The television begins to blur until finally, on the fourth round out of five to be taped this day, Schmalzle hears his name. He stands up and follows his two opponents to get their makeup done. From there, the three contestants walk out on the stage where Alex Trebek stands awaiting their arrival.

Schmalzle, ’17, was chosen to participate in that day’s shooting of the “Jeopardy! College Championship” at the Sony production lot in Los Angeles. He was the first Lehigh student to ever participate in the competition. Lehigh is the 10th school from Pennsylvania to be represented in the college edition of “Jeopardy!.” The show, now in its 33rd season, has only had one student from a college in Pennsylvania win the grand prize of $100,000 in cash.

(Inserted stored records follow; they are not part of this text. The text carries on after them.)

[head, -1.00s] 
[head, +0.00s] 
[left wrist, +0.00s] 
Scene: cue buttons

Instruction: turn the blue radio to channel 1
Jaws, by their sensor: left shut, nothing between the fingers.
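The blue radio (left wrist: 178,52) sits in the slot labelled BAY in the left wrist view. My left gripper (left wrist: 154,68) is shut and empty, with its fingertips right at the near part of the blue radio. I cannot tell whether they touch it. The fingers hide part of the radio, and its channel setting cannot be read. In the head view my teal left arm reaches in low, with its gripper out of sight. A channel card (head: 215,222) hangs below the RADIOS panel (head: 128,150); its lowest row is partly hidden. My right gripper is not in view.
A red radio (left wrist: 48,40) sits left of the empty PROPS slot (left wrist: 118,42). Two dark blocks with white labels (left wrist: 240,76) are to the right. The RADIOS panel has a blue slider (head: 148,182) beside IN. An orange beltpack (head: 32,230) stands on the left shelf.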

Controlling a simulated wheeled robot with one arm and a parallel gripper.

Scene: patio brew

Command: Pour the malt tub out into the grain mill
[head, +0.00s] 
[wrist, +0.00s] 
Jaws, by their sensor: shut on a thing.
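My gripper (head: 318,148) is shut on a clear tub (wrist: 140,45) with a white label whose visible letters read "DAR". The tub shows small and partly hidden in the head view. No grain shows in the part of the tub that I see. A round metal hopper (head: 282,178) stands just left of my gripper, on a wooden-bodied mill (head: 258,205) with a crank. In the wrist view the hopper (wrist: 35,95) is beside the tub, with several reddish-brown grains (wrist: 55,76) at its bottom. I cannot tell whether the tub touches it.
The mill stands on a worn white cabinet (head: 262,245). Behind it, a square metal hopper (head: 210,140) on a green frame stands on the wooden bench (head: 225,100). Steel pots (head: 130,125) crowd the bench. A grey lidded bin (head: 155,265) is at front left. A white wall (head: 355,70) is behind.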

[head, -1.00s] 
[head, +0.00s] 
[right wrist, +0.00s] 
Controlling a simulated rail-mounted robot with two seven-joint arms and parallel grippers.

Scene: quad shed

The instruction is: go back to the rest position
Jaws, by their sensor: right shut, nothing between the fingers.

The show was recorded in the middle of January and aired Feb. 16. Schmalzle said he started off well but came up short in the end. He wound up finishing in third place with $11,000 and didn’t qualify for a wild card spot in the semifinals.

As a quarterfinalist, Schmalzle won $5,000. The semifinalists won $10,000. The third-place contestant won $25,000 and the second-place won $50,000.

Schmalzle said watching the “Jeopardy!” episode was less painful than he thought it would be. He said he remembered all of the questions he got wrong, but he didn’t make as many mistakes as he had thought.

“In that moment, I thought I had just gotten everything I said wrong, but looking back it ended up not looking as bad as it felt in the studio,” he said.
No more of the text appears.